» SOURCE EXCERPT:
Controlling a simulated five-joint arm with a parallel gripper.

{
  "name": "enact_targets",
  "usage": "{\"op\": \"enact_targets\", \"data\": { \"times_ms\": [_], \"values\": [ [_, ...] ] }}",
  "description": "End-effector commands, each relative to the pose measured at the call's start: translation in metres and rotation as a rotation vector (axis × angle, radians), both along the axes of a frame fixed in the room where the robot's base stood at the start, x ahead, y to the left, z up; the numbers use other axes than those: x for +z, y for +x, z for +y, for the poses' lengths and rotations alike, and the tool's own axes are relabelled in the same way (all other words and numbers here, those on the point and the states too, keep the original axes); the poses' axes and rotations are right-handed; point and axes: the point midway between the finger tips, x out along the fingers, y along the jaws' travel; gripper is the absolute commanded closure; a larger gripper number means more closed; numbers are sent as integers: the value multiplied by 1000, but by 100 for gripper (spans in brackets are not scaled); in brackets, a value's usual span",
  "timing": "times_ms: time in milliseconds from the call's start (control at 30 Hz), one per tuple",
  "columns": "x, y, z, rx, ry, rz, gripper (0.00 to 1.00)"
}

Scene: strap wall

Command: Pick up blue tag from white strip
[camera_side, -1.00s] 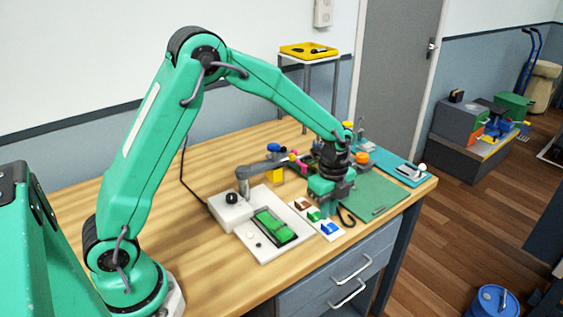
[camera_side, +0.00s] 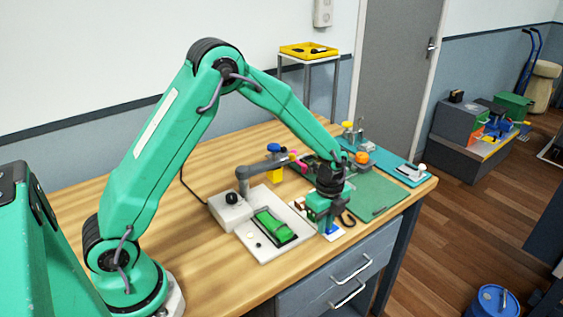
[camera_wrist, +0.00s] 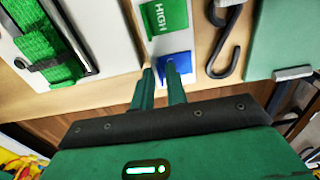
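The blue tag (camera_wrist: 180,67) lies at the near end of the white strip (camera_wrist: 168,44). It also shows in the side view (camera_side: 334,230), partly hidden by my gripper. A green tag marked HIGH (camera_wrist: 165,24) is farther up the strip. A brown tag (camera_side: 300,203) sits at the strip's far end. My gripper (camera_wrist: 159,68) points down at the blue tag, with a narrow gap between its fingers. The right finger overlaps the blue tag in the wrist view and the left finger is off its left edge. I cannot tell whether either finger touches it.
A white plate with a green strap (camera_side: 270,225) lies left of the strip. A black hook (camera_wrist: 228,42) lies to the right, beside a green mat (camera_side: 375,195). The table's front edge and drawers are close below the strip.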

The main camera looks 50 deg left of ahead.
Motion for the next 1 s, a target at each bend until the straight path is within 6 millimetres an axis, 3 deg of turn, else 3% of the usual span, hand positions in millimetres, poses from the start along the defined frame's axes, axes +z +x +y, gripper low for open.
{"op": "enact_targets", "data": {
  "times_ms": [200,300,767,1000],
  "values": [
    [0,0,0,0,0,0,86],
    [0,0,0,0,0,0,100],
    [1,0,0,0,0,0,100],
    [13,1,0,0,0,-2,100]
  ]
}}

» CHALLENGE: Copy the listing in full and without alteration, omitting every picture.

» THE RESULT:
Controlling a simulated five-joint arm with a parallel gripper.

{
  "name": "enact_targets",
  "usage": "{\"op\": \"enact_targets\", \"data\": { \"times_ms\": [_], \"values\": [ [_, ...] ] }}",
  "description": "End-effector commands, each relative to the pose measured at the call's start: translation in metres and rotation as a rotation vector (axis × angle, radians), both along the axes of a frame fixed in the room where the robot's base stood at the start, x ahead, y to the left, z up; the numbers use other axes than those: x for +z, y for +x, z for +y, for the poses' lengths and rotations alike, and the tool's own axes are relabelled in the same way (all other words and numbers here, those on the point and the states too, keep the original axes); the poses' axes and rotations are right-handed; point and axes: the point midway between the finger tips, x out along the fingers, y along the jaws' travel; gripper is the absolute commanded closure; a larger gripper number means more closed; numbers are sent as integers: the value multiplied by 1000, but by 100 for gripper (spans in brackets are not scaled); in brackets, a value's usual span",
  "timing": "times_ms: time in milliseconds from the call's start (control at 30 Hz), one per tuple",
  "columns": "x, y, z, rx, ry, rz, gripper (0.00 to 1.00)"
}

Scene: strap wall

Command: Pick up blue tag from white strip
[camera_side, -1.00s] 
[camera_side, +0.00s] 
[camera_wrist, +0.00s] 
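The blue tag (camera_wrist: 180,67) lies at the near end of the white strip (camera_wrist: 168,44). It also shows in the side view (camera_side: 334,230), partly hidden by my gripper. A green tag marked HIGH (camera_wrist: 165,24) is farther up the strip. A brown tag (camera_side: 300,203) sits at the strip's far end. My gripper (camera_wrist: 159,68) points down at the blue tag, with a narrow gap between its fingers. The right finger overlaps the blue tag in the wrist view and the left finger is off its left edge. I cannot tell whether either finger touches it.
A white plate with a green strap (camera_side: 270,225) lies left of the strip. A black hook (camera_wrist: 228,42) lies to the right, beside a green mat (camera_side: 375,195). The table's front edge and drawers are close below the strip.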

The main camera looks 50 deg left of ahead.
Motion for the next 1 s, a target at each bend until the straight path is within 6 millimetres an axis, 3 deg of turn, else 3% of the usual span, hand positions in millimetres, poses from the start along the defined frame's axes, axes +z +x +y, gripper low for open.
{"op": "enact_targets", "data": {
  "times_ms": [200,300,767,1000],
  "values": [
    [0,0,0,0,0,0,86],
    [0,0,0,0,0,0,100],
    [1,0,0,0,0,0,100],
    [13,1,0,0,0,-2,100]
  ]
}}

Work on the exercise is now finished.